Эжену Делакруа не было никакого дела до Энгра с его невротической одержимостью железной дисциплиной рисунка. Он совершенно сознательно метил в священные догмы классицистов, заявляя, что «в природе нет линий». В мире, где все выпукло (трехмерно), предметы выявляют себя благодаря окрашенному свету, который меняется под воздействием окружающей атмосферы и постоянно преобразующихся условий бытия. По его убеждению, неоклассицизм в своем стремлении дотянуться до вечных истин сплошь и рядом искажал истинную картину мира, искусственно погружая его в состояние некоего статического равновесия (stasis). Для Делакруа жизнь, миф, история пребывают в вечном движении.
Неудивительно, что его взгляды нашли горячий отклик у молодого поколения живописцев, в том числе у Мане, который перенял у Делакруа любовь к цвету, свободный, ясно различимый мазок (резко контрастирующий с манерой Энгра, у которого красочный слой всегда идеально гладкий) и акцент на динамике.
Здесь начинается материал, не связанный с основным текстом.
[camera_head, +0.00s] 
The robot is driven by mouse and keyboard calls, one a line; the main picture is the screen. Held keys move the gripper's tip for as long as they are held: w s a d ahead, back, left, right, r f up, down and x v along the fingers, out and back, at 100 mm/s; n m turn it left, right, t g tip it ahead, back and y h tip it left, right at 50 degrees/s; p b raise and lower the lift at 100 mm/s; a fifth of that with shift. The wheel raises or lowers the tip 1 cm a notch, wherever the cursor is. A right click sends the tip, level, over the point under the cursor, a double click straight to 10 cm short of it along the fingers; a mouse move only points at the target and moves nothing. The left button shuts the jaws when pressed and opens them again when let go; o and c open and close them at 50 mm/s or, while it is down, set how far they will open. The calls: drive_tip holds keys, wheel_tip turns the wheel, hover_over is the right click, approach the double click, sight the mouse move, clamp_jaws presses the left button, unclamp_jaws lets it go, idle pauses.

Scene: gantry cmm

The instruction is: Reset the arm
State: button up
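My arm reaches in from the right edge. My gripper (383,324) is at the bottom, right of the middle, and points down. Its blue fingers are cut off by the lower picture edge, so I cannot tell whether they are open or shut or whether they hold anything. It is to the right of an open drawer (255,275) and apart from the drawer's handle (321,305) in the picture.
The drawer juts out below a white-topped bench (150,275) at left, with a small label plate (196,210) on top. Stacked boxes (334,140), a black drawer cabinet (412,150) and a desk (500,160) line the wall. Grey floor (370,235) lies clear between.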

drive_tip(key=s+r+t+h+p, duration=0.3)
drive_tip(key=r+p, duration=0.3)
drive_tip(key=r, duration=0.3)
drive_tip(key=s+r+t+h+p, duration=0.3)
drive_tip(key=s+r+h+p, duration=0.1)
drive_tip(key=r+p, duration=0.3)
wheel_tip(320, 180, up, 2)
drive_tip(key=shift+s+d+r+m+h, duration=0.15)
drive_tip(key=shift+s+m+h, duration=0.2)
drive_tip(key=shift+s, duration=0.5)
Делакруа голосовал за то, чтобы жюри Салона 1859 года приняло картину Мане «Любитель абсента» (сумеречное полотно, на котором изображен пьяница-тряпичник по имени Колларде, промышлявший на улицах вблизи Лувра). Голос Делакруа оказался единственным, и картину отвергли. Но по-видимому, Делакруа отметил молодого Мане и хотел его поддержать.
Многие положения теории Делакруа – особенно его идеи относительно цвета и движения – Дега считал заслуживающими внимания. Поэтому, несмотря на скептическое недоумение отца, он начал экспериментировать с более свободной живописной манерой, насыщенным цветом и динамичной композицией. Дега вознамерился найти способ скрестить две противоборствующие концепции – неоклассицизм Энгра и романтизм Делакруа.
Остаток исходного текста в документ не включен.